To prove their hypothesis, researchers printed five door keys on 14 common 3D printers, and using scans of the keys and an algorithm that calculated variations in the in-fill patterns, they were able to match the keys to the printers with 99.8% accuracy. The technology is not yet commercialized; to make it work, Xu says there would be a need to work with law enforcement to establish a registry of 3D printer fingerprints.
In yet another 3D printing security-related research effort, Carnegie Mellon University has come up with the Connected 3D Printer Observer (C3PO), which identifies a printer’s security vulnerabilities as well as potential attack paths based on given vulnerabilities and network deployment.

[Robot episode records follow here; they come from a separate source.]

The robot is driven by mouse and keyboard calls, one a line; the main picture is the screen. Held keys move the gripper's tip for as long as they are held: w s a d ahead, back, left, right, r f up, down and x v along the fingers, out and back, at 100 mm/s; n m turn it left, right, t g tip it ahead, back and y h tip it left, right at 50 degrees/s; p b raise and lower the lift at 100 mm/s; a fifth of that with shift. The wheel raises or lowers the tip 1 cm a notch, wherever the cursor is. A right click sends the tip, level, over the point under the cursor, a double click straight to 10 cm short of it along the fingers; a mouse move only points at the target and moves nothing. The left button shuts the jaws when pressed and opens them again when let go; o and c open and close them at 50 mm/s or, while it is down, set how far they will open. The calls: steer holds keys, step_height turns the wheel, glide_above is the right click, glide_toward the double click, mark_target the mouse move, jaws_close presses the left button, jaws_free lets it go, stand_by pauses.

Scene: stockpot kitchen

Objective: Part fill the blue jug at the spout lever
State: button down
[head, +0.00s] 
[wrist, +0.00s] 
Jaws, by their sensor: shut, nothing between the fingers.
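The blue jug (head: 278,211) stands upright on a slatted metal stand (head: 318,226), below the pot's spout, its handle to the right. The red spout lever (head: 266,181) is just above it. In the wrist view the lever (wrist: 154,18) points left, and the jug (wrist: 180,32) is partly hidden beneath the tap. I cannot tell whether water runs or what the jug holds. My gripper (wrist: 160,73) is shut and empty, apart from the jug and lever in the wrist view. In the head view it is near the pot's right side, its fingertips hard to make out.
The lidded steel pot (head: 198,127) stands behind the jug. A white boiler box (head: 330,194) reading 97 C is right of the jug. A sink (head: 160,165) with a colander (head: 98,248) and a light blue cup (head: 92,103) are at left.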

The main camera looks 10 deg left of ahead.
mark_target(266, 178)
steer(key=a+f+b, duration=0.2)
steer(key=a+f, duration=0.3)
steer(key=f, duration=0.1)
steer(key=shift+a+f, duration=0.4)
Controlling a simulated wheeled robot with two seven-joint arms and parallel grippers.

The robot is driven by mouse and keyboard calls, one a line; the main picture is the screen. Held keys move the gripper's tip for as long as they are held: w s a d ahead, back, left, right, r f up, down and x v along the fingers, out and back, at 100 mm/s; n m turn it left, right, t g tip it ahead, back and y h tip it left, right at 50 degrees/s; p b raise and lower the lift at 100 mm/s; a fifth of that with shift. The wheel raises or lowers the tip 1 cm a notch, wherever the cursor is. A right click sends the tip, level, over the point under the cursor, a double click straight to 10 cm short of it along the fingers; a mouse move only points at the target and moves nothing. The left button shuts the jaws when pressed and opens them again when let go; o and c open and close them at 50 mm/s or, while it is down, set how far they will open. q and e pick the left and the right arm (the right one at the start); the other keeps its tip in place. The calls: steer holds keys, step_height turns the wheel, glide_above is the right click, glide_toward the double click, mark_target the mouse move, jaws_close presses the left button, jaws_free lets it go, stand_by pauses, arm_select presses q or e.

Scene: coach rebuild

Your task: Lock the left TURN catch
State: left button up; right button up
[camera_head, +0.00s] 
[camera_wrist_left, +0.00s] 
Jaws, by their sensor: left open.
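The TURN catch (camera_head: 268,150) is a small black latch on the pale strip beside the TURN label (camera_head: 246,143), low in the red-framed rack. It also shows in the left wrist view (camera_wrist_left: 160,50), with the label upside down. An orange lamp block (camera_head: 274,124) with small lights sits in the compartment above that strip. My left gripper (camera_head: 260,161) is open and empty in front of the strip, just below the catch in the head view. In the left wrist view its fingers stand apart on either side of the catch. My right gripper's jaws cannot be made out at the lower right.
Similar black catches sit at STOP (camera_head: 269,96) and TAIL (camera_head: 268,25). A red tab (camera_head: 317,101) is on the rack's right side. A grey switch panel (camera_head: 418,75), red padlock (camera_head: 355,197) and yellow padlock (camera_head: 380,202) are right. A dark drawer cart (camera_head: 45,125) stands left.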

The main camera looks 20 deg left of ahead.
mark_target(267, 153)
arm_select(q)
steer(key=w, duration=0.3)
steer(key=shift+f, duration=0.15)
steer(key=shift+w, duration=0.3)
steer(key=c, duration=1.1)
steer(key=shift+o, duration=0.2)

Georgia Institute of Technology’s School of Electrical and Computer Engineering, in partnership with Rutgers University, has developed a three-layer system that uses acoustic measurements, printer component tracking and detectable nanorods to protect the integrity of printed products.
While there are many possibilities for securing 3D printing, the bottom line is there is no singular solution. Rather, it will take a variety of technologies to adequately secure production-grade 3D printing throughout the full lifecycle. “There is no one solution to prevent the attack on the 3D printing process,” Zhang says. “It has to be a layered solution that will solve the problem from different perspectives.”